Friday, June 17, 2011

Hilling Home



This morning we spent three hours in the potatoes, ‘hilling’ them, which basically means using the Ozark Hoe to pull soil around the stem of the plant, making a little ‘hill’. This is usually done a few times a season to vegetables that are considered ‘tubers’ (the edible part being the stem as opposed to the root or flower of the plant). That was some slave work right there – we even burst out with a round of “Swing Low, Sweet Chariot” (which my dyslexic/language-challenged brain always thought was “Sweet Low, Sweet Cherry High”, lol). Even though my hands were swelling with blisters after all was said and done, I actually really enjoyed it. Although my body is fatigued at times, I really do like the physical jobs more than the detail orientated, little-movement tasks like washing salad or sowing seeds. Plus, I want some John Henry-working-on-the-railroad pipes by the end of this season! 

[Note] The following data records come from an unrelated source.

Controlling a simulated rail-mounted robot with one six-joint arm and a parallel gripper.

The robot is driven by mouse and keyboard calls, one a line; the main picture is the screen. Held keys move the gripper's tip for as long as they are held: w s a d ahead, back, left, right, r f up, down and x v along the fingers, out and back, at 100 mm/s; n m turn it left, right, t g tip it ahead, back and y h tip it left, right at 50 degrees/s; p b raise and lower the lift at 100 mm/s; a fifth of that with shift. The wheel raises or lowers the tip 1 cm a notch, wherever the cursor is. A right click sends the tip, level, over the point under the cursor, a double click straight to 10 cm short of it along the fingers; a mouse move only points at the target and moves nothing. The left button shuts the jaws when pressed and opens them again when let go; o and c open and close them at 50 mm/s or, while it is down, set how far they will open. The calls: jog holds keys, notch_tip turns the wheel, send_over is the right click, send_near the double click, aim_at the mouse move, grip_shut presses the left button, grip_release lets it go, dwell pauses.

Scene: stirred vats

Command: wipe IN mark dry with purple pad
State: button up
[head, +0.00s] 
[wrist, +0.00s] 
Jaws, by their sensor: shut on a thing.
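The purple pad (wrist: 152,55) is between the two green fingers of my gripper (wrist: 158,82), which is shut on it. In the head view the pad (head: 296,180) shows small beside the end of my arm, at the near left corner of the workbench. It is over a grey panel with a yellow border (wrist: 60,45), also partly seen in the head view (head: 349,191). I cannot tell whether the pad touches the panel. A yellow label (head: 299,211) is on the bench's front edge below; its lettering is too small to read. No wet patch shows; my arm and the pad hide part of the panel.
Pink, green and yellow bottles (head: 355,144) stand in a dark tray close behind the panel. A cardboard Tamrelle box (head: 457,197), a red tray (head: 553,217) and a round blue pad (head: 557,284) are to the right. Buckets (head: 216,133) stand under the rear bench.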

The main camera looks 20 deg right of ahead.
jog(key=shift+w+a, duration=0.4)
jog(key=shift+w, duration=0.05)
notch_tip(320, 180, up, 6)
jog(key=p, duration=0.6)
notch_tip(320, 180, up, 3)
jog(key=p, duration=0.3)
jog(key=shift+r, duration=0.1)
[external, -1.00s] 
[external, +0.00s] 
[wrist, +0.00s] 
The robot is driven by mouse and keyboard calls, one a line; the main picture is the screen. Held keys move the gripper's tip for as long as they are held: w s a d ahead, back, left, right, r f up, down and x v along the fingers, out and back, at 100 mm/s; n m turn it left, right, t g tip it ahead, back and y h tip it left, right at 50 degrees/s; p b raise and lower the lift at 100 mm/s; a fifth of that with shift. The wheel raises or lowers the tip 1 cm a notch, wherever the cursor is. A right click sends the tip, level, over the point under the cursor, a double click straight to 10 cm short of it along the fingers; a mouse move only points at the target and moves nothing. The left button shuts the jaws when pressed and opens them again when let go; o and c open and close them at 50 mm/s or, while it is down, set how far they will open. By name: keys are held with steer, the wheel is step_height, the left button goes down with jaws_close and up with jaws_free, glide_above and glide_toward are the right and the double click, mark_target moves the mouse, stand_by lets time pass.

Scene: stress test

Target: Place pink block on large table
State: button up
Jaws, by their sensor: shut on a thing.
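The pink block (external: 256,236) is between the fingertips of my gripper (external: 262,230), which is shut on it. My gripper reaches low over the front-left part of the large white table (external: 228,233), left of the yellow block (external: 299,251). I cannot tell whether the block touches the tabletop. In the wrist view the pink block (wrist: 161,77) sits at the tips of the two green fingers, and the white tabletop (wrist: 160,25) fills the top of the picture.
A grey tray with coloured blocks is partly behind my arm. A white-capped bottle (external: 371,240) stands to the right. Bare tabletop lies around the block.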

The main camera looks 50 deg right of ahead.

Paul shot at the woodpecker with a garden hose!  Only he came back 20 minutes later...

I’ve read some good interviews recently, one being with author and OSU professor Kathleen Dean Moore who suggests that our personal identities are strongly tied to ‘place’. Not only are our bodies composed of the minerals and particles we share with the water, air, and soil specific to our geography – but our ‘Self’ is also constructed from location and landscape – by way of memory. Memories are easily conjured when we return to specific places, for example; the front porch of the home you grew up in, or the oceanside you vacationed at for years. She uses this context to explore what our obligations are to the landbase and the psychological ramifications of neglecting this – which is interesting, but I won’t delve into now. I think that because I am so immersed in nature every single day, the idea of ‘place’ being a part of my identity is especially apparent and relevant to my life right now. Since I moved to the Pacific Northwest I have been in complete awe of the old growth forests, golden-green mosses, pensive gray mists, and other random, strange-looking things. But because I have no history with or knowledge of my ‘place’ here yet, a deep part of me has begun to long for what is familiar - red pine-needled forest floors, black flies, trees swelling with summer lime-green leaves, and other random, unexplainable sensations and happenings of nature that I grew up with and was a part of. I’m beginning to notice more and more that I don’t have any solid sense of what the rhythms of this ecosystem are – which leaves me with a vague feeling of dislocation and disconnect. I don’t know whether this is a unconscious longing to regress back to what is comfortable and familiar – or if it’s a feeling that signifies a need for my body and spirit to eventually return ‘Home’ – not necessarily my childhood home, but to a place I feel in sync with and am able to give and draw wisdom to and from. Guess I’ll just have to wait and see what happens next…

The Adirondacks with Dad!



Thursday, June 16, 2011

1/2 way to 28!

She's saying that I'm One Hot Hipster, lol


Today was my 27 and ½ birthday! This morning I opened the door to the kitchen as was greeted by half-naked Lady Gaga, a six pack of IPA, a pack of smokes and a sign that said “1/2 Birthdays Are Meant To Be Celebrated With Vices!” At lunch I ate a giant cupcake with miniature silverware and everyone sang their own rendition of what ½ of “Happy Birthday” would be. It was pretty sweet. 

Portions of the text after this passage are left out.